» What the task asks: Your task is to copy the listing exactly, with the pictures left out.

» Robot episode data:
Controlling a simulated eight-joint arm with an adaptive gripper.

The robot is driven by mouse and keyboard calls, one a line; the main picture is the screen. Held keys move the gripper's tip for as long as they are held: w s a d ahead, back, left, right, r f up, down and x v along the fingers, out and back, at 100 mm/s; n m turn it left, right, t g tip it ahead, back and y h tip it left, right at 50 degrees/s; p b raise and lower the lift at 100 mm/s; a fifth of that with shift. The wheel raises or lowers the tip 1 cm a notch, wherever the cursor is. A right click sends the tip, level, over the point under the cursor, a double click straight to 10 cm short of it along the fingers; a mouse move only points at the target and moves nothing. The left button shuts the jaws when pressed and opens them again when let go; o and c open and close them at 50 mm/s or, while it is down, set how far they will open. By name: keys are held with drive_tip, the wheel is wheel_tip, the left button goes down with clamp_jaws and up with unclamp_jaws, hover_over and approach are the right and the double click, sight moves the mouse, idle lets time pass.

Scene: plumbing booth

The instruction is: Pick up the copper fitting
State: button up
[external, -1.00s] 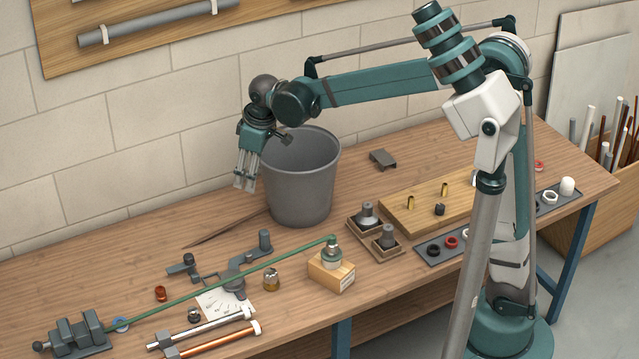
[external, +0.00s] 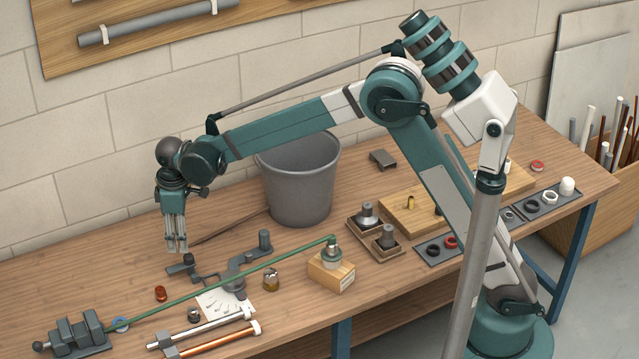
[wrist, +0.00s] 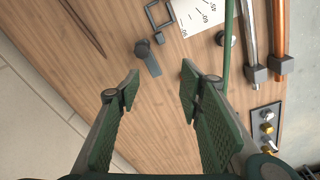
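A small copper-coloured fitting (external: 161,293) stands on the wooden bench in the external view, left of a paper sheet. My gripper (external: 176,249) hangs pointing down, higher up and slightly right of the fitting in that picture. The wrist view shows two green pads well apart, with only bench wood between them, so my gripper (wrist: 160,85) is open and empty. I cannot make out the copper fitting in the wrist view; a finger may hide it.
A green rod (external: 200,288) slants from a grey vise (external: 75,337) to a wooden block (external: 331,271). A dark valve-like part (external: 183,267) lies near the fitting. Pipes (external: 212,340) lie at the front.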

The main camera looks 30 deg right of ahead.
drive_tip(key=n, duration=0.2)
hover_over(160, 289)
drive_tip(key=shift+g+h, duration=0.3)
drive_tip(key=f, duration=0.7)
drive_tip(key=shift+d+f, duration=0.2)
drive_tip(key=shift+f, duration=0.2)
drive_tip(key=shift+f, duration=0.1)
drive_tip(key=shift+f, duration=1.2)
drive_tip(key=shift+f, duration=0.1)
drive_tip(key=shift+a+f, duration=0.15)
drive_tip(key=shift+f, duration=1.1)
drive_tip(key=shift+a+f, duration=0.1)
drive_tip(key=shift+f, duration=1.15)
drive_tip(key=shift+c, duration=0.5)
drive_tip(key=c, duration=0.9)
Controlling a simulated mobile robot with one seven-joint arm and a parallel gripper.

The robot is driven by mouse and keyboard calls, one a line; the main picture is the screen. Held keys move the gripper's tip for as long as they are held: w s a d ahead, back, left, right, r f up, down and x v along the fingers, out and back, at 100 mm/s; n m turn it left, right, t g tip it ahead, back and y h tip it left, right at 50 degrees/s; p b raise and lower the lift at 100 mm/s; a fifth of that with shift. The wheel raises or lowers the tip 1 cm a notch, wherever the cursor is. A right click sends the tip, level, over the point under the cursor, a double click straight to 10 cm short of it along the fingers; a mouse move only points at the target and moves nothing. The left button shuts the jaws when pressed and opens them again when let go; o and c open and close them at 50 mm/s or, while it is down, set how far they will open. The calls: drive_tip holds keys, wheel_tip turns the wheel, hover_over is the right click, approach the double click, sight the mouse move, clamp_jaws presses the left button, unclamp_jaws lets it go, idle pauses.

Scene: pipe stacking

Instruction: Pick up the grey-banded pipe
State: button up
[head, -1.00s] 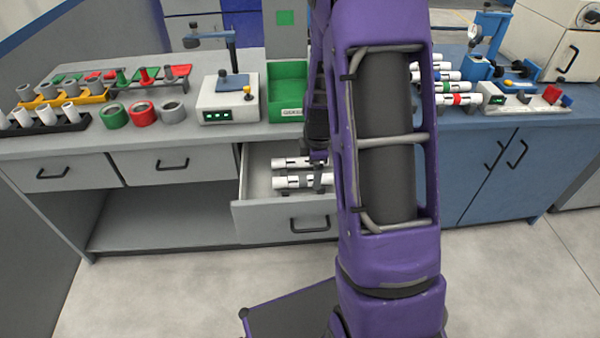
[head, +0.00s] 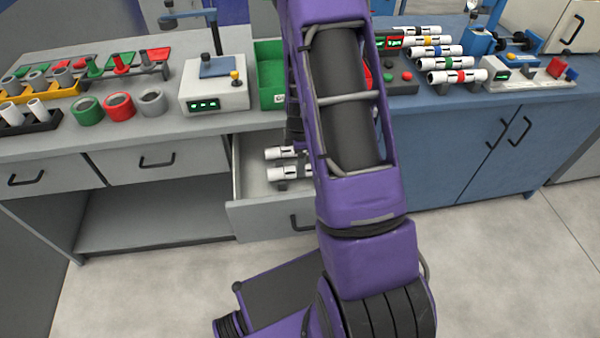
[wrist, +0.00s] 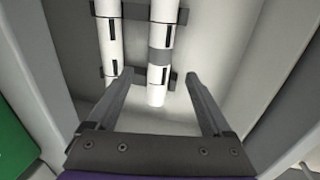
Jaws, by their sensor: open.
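The grey-banded pipe (wrist: 160,57) is white with a grey ring and lies in the open drawer, on the right of two pipes in the wrist view. My gripper (wrist: 159,74) is open and empty, with one finger in the picture on each side of this pipe's near end. The gap in height between fingers and pipe is hard to judge. A second white pipe (wrist: 111,45) lies parallel on the left, outside the fingers. In the head view the open drawer (head: 262,218) shows the left ends of two pipes; my arm hides the rest and the fingers.
The drawer walls stand close on both sides of my gripper. Above it on the bench are a green bin (head: 270,72) and a white device (head: 213,92). Several banded pipes (head: 455,76) rest at the right. Coloured rings (head: 120,106) stand at the left.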

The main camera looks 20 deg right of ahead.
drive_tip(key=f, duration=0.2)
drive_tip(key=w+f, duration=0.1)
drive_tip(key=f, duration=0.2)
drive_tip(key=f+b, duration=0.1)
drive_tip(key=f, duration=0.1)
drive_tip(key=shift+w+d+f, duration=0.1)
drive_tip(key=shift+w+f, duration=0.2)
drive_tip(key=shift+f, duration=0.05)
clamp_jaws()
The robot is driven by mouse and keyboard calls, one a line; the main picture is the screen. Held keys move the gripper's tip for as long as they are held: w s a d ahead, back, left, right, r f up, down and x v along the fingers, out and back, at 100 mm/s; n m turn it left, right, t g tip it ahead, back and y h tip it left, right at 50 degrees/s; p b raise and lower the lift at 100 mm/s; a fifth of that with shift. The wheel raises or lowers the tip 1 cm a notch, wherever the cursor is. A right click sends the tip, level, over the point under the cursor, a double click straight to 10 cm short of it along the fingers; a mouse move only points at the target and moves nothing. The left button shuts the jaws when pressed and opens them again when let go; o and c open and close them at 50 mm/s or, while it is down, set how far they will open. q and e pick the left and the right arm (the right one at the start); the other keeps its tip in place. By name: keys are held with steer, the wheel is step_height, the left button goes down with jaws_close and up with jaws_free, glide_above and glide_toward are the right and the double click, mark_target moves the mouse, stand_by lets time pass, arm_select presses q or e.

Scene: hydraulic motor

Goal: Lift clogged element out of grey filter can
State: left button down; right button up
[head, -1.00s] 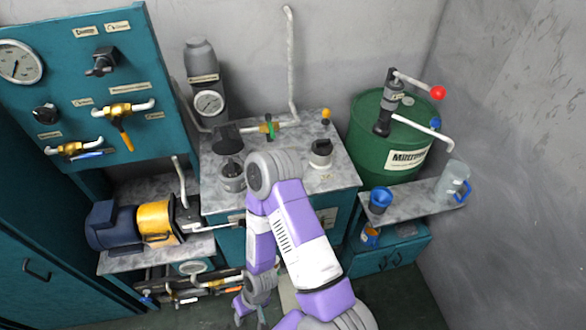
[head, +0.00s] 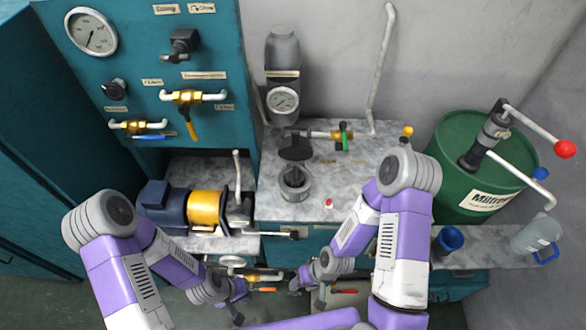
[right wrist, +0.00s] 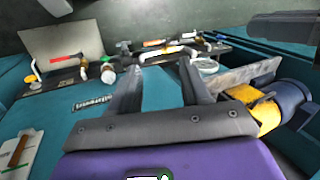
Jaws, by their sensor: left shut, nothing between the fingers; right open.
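The grey filter can (head: 295,183) stands open-topped on the marbled bench top in the head view. A dark element shows inside its mouth, its details too small to tell. A dark round plate (head: 296,147) is just behind the can. My left gripper (head: 237,316) is low at the front, left of and below the can, shut and empty. My right gripper (head: 308,296) is low in front of the bench, below the can and apart from it. Its fingers stand open and empty in the right wrist view (right wrist: 159,82), before a teal panel.
A blue and yellow motor (head: 203,208) is left of the can. A gauge unit (head: 283,100) and pipe valves stand behind it. My right arm hides part of the bench.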

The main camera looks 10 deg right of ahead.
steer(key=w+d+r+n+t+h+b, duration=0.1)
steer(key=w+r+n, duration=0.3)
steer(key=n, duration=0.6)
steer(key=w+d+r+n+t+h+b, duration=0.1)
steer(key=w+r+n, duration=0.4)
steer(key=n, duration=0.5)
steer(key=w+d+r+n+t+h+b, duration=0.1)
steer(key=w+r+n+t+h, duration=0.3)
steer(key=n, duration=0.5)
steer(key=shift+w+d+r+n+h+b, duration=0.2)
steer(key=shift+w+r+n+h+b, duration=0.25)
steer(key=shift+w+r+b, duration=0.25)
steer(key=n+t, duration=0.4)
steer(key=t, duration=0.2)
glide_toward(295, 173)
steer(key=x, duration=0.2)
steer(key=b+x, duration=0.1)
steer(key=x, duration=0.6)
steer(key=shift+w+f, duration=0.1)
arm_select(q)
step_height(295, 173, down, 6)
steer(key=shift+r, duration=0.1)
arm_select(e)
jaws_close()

» Answer to the exercise:
Controlling a simulated eight-joint arm with an adaptive gripper.

The robot is driven by mouse and keyboard calls, one a line; the main picture is the screen. Held keys move the gripper's tip for as long as they are held: w s a d ahead, back, left, right, r f up, down and x v along the fingers, out and back, at 100 mm/s; n m turn it left, right, t g tip it ahead, back and y h tip it left, right at 50 degrees/s; p b raise and lower the lift at 100 mm/s; a fifth of that with shift. The wheel raises or lowers the tip 1 cm a notch, wherever the cursor is. A right click sends the tip, level, over the point under the cursor, a double click straight to 10 cm short of it along the fingers; a mouse move only points at the target and moves nothing. The left button shuts the jaws when pressed and opens them again when let go; o and c open and close them at 50 mm/s or, while it is down, set how far they will open. By name: keys are held with drive_tip, the wheel is wheel_tip, the left button goes down with clamp_jaws and up with unclamp_jaws, hover_over and approach are the right and the double click, sight moves the mouse, idle lets time pass.

Scene: plumbing booth

The instruction is: Pick up the copper fitting
State: button up
[external, -1.00s] 
[external, +0.00s] 
[wrist, +0.00s] 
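A small copper-coloured fitting (external: 161,293) stands on the wooden bench in the external view, left of a paper sheet. My gripper (external: 176,249) hangs pointing down, higher up and slightly right of the fitting in that picture. The wrist view shows two green pads well apart, with only bench wood between them, so my gripper (wrist: 160,85) is open and empty. I cannot make out the copper fitting in the wrist view; a finger may hide it.
A green rod (external: 200,288) slants from a grey vise (external: 75,337) to a wooden block (external: 331,271). A dark valve-like part (external: 183,267) lies near the fitting. Pipes (external: 212,340) lie at the front.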

The main camera looks 30 deg right of ahead.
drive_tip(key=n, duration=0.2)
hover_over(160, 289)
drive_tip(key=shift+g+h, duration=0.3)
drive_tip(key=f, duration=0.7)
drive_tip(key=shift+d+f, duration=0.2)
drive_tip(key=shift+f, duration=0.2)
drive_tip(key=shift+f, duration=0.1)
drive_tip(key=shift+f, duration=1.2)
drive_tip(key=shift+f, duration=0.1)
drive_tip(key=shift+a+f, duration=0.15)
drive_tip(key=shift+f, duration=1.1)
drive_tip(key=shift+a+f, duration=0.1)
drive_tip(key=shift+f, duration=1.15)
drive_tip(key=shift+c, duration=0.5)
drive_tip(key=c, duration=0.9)
Controlling a simulated mobile robot with one seven-joint arm and a parallel gripper.

The robot is driven by mouse and keyboard calls, one a line; the main picture is the screen. Held keys move the gripper's tip for as long as they are held: w s a d ahead, back, left, right, r f up, down and x v along the fingers, out and back, at 100 mm/s; n m turn it left, right, t g tip it ahead, back and y h tip it left, right at 50 degrees/s; p b raise and lower the lift at 100 mm/s; a fifth of that with shift. The wheel raises or lowers the tip 1 cm a notch, wherever the cursor is. A right click sends the tip, level, over the point under the cursor, a double click straight to 10 cm short of it along the fingers; a mouse move only points at the target and moves nothing. The left button shuts the jaws when pressed and opens them again when let go; o and c open and close them at 50 mm/s or, while it is down, set how far they will open. The calls: drive_tip holds keys, wheel_tip turns the wheel, hover_over is the right click, approach the double click, sight the mouse move, clamp_jaws presses the left button, unclamp_jaws lets it go, idle pauses.

Scene: pipe stacking

Instruction: Pick up the grey-banded pipe
State: button up
[head, -1.00s] 
[head, +0.00s] 
[wrist, +0.00s] 
Jaws, by their sensor: open.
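The grey-banded pipe (wrist: 160,57) is white with a grey ring and lies in the open drawer, on the right of two pipes in the wrist view. My gripper (wrist: 159,74) is open and empty, with one finger in the picture on each side of this pipe's near end. The gap in height between fingers and pipe is hard to judge. A second white pipe (wrist: 111,45) lies parallel on the left, outside the fingers. In the head view the open drawer (head: 262,218) shows the left ends of two pipes; my arm hides the rest and the fingers.
The drawer walls stand close on both sides of my gripper. Above it on the bench are a green bin (head: 270,72) and a white device (head: 213,92). Several banded pipes (head: 455,76) rest at the right. Coloured rings (head: 120,106) stand at the left.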

The main camera looks 20 deg right of ahead.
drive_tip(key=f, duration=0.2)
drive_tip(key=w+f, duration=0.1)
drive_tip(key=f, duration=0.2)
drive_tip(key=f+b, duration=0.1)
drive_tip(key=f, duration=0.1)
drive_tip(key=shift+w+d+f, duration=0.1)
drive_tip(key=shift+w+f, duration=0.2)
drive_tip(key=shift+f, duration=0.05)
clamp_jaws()
The robot is driven by mouse and keyboard calls, one a line; the main picture is the screen. Held keys move the gripper's tip for as long as they are held: w s a d ahead, back, left, right, r f up, down and x v along the fingers, out and back, at 100 mm/s; n m turn it left, right, t g tip it ahead, back and y h tip it left, right at 50 degrees/s; p b raise and lower the lift at 100 mm/s; a fifth of that with shift. The wheel raises or lowers the tip 1 cm a notch, wherever the cursor is. A right click sends the tip, level, over the point under the cursor, a double click straight to 10 cm short of it along the fingers; a mouse move only points at the target and moves nothing. The left button shuts the jaws when pressed and opens them again when let go; o and c open and close them at 50 mm/s or, while it is down, set how far they will open. q and e pick the left and the right arm (the right one at the start); the other keeps its tip in place. By name: keys are held with steer, the wheel is step_height, the left button goes down with jaws_close and up with jaws_free, glide_above and glide_toward are the right and the double click, mark_target moves the mouse, stand_by lets time pass, arm_select presses q or e.

Scene: hydraulic motor

Goal: Lift clogged element out of grey filter can
State: left button down; right button up
[head, -1.00s] 
[head, +0.00s] 
[right wrist, +0.00s] 
Jaws, by their sensor: left shut, nothing between the fingers; right open.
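The grey filter can (head: 295,183) stands open-topped on the marbled bench top in the head view. A dark element shows inside its mouth, its details too small to tell. A dark round plate (head: 296,147) is just behind the can. My left gripper (head: 237,316) is low at the front, left of and below the can, shut and empty. My right gripper (head: 308,296) is low in front of the bench, below the can and apart from it. Its fingers stand open and empty in the right wrist view (right wrist: 159,82), before a teal panel.
A blue and yellow motor (head: 203,208) is left of the can. A gauge unit (head: 283,100) and pipe valves stand behind it. My right arm hides part of the bench.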

The main camera looks 10 deg right of ahead.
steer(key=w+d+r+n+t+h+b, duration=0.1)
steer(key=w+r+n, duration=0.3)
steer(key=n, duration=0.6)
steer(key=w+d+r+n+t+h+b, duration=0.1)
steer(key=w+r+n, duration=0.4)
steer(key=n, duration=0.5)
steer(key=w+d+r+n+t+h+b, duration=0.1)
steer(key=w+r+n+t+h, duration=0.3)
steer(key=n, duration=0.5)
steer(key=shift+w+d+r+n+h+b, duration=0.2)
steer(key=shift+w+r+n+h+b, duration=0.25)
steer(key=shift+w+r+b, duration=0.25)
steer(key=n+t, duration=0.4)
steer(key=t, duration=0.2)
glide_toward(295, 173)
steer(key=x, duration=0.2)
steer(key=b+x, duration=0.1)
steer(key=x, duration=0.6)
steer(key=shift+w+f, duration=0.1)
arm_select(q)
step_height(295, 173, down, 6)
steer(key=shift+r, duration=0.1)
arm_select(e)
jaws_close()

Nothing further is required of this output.